Before you get started
- Your packet contains dehydrated milk kefir grains in a small amount of milk powder. Store it in the refrigerator until you’re ready to use it.
- If you handle it with care it will outlive you!
- Your kefir will grow and you’ll need to subdivide it when it reaches the size of a pecan nut. If you allow the kefir to become too big your kefir will start tasting very tart and stringent
- The speed of culturing is dependent on the size or amount of the milk kefir grains used, the temperature at which it cultures and the amount of milk you want to culture
- A pea-sized kefir grain will culture a 1 litre milk in approximately 48 hours if kept at 25°C; The colder the temperature especially in winter, the longer it will take to culture
- More or bigger kefir grains will culture a batch quicker
- If you want to culture more milk then it will take longer
- Avoid handling the grains with your hands. Non- reactive utensils should be used such as sterilised plastic, wood or stainless steel
- Avoid aluminium utensils at all costs
Instructions for making Milk Kefir
NB: For the very first few batches your dehydrated milk kefir grains will not culture they will only start to rehydrate. Once they are hydrated they will start to culture.
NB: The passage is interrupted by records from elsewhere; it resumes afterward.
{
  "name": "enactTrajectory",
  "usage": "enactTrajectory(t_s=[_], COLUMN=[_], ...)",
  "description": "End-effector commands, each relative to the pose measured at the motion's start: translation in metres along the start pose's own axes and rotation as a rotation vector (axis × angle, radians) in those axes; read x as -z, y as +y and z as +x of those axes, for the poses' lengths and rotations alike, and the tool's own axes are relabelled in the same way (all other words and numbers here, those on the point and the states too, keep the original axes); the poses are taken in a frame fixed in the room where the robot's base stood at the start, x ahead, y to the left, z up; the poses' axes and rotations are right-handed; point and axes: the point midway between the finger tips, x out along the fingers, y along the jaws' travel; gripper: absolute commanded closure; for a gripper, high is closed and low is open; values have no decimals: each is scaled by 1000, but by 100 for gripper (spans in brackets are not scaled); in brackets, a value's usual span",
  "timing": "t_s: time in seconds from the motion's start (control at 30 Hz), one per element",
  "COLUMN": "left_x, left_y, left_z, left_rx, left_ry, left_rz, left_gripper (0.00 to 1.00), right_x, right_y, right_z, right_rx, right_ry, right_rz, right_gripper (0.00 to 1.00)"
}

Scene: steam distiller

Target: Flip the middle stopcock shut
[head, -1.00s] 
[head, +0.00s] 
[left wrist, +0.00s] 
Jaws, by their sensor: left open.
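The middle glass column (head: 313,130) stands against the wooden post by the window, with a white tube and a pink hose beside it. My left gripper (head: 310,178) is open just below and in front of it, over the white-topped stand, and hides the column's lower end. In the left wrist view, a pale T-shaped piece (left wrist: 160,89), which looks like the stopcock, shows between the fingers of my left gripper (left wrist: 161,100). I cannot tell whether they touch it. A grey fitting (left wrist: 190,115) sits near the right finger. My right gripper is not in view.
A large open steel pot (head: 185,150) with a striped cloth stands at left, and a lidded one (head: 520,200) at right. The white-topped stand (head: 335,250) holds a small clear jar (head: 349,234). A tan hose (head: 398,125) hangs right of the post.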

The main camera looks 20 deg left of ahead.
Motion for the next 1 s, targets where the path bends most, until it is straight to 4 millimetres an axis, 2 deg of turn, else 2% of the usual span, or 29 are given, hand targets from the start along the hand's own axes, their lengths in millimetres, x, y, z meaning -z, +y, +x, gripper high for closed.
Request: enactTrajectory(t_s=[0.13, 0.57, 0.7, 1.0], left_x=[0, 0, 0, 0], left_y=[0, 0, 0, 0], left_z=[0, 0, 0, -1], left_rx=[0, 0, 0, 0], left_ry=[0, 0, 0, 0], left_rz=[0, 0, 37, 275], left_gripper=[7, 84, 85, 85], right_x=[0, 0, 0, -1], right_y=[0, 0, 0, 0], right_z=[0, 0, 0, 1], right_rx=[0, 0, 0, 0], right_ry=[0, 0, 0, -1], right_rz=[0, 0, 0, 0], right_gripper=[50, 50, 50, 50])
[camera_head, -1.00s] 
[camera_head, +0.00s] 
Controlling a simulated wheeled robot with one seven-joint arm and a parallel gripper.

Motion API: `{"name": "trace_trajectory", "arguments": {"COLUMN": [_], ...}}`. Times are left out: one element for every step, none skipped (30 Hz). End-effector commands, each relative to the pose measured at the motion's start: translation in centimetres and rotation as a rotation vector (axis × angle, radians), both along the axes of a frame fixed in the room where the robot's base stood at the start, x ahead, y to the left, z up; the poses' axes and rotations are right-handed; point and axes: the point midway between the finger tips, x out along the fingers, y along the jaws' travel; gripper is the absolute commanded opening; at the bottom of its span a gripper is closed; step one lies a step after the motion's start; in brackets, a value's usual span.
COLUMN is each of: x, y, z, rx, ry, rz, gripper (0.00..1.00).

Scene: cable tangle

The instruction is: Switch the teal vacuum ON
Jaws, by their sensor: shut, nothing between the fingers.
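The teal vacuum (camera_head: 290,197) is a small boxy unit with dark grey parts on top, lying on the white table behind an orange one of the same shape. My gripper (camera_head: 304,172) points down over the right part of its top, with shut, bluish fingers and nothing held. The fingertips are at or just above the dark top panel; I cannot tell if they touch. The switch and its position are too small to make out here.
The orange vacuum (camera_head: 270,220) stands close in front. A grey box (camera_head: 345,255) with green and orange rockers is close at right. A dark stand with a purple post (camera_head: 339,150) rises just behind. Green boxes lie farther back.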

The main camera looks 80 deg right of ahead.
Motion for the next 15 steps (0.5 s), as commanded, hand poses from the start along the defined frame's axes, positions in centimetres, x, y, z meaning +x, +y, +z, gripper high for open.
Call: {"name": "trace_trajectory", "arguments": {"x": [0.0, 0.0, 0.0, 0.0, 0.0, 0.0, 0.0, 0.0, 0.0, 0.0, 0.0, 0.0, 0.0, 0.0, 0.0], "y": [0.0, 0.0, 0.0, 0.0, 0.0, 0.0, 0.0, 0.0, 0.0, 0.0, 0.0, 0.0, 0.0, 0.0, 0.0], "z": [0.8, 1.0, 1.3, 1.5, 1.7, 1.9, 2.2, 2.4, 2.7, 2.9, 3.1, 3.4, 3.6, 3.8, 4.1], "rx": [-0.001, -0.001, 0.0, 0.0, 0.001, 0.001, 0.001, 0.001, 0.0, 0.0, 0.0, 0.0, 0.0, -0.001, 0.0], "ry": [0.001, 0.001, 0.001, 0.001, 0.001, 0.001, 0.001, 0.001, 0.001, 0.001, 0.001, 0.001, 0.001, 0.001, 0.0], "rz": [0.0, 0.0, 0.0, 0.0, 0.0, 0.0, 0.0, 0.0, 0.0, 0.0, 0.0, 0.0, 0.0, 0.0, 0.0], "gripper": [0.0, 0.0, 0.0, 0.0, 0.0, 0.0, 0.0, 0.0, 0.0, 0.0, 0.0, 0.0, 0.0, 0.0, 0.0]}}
You can use the milk you soak them in but you may prefer to throw it out as it won’t be very fresh or fully cultured
- Transfer the kefir grains into a glass jar/fermentation vessel and add 1 cup of fresh milk
- Cover the top of the glass jar/fermentation vessel with either an airlock (preferred) or with a muslin cloth or paper towel secured by a rubber band
- Place in a warm spot, 20°C – 30°C, to culture
- Culture until milk is slightly thickened and aroma is pleasant - Generally 24 – 48 hours
- After culturing is complete, separate the kefir grains from the finished kefir
- Place the kefir grains in a new batch of milk
- Store the finished kefir in the refrigerator
- Finished kefir will remain palatable if kept in the fridge for up to 10 days.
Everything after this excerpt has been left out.